Some records
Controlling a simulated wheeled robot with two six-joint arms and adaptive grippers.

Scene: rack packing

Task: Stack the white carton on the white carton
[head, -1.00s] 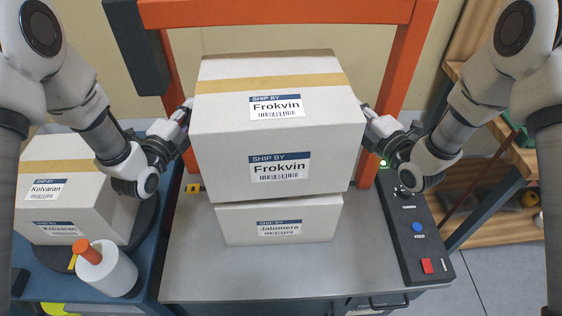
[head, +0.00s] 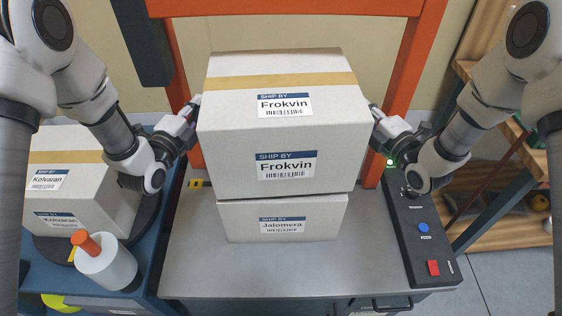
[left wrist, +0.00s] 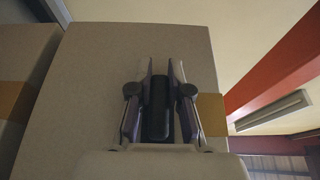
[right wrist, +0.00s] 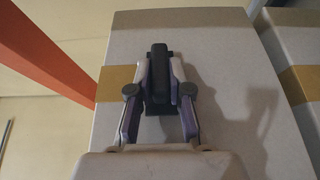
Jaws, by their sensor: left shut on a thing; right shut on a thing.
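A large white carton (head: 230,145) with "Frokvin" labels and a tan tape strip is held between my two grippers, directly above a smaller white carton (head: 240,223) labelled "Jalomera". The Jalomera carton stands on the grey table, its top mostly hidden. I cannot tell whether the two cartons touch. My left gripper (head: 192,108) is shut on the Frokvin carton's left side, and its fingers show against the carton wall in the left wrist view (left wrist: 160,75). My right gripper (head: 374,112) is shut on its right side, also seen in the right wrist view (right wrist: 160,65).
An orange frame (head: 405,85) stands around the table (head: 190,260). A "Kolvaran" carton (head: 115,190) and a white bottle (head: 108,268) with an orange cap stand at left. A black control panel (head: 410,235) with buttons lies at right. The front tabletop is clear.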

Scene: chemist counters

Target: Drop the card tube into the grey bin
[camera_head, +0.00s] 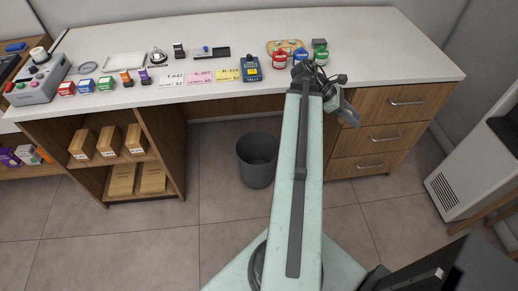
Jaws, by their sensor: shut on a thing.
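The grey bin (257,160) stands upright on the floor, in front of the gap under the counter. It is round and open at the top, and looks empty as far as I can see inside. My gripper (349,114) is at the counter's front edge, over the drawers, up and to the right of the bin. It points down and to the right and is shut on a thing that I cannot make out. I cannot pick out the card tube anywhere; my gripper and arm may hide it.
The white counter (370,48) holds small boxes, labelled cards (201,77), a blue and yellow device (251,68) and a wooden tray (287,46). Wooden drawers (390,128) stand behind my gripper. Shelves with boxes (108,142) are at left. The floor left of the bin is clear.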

## WHAT THE EXERCISE ASKS:
Output every entry verbatim. Pictures do not belong in the copy.

## FULL ANSWER:
Controlling a simulated wheeled robot with two six-joint arms and adaptive grippers.

Scene: rack packing

Task: Stack the white carton on the white carton
[head, -1.00s] 
[head, +0.00s] 
[left wrist, +0.00s] 
[right wrist, +0.00s] 
Jaws, by their sensor: left shut on a thing; right shut on a thing.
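A large white carton (head: 230,145) with "Frokvin" labels and a tan tape strip is held between my two grippers, directly above a smaller white carton (head: 240,223) labelled "Jalomera". The Jalomera carton stands on the grey table, its top mostly hidden. I cannot tell whether the two cartons touch. My left gripper (head: 192,108) is shut on the Frokvin carton's left side, and its fingers show against the carton wall in the left wrist view (left wrist: 160,75). My right gripper (head: 374,112) is shut on its right side, also seen in the right wrist view (right wrist: 160,65).
An orange frame (head: 405,85) stands around the table (head: 190,260). A "Kolvaran" carton (head: 115,190) and a white bottle (head: 108,268) with an orange cap stand at left. A black control panel (head: 410,235) with buttons lies at right. The front tabletop is clear.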

Scene: chemist counters

Target: Drop the card tube into the grey bin
[camera_head, +0.00s] 
Jaws, by their sensor: shut on a thing.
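The grey bin (257,160) stands upright on the floor, in front of the gap under the counter. It is round and open at the top, and looks empty as far as I can see inside. My gripper (349,114) is at the counter's front edge, over the drawers, up and to the right of the bin. It points down and to the right and is shut on a thing that I cannot make out. I cannot pick out the card tube anywhere; my gripper and arm may hide it.
The white counter (370,48) holds small boxes, labelled cards (201,77), a blue and yellow device (251,68) and a wooden tray (287,46). Wooden drawers (390,128) stand behind my gripper. Shelves with boxes (108,142) are at left. The floor left of the bin is clear.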

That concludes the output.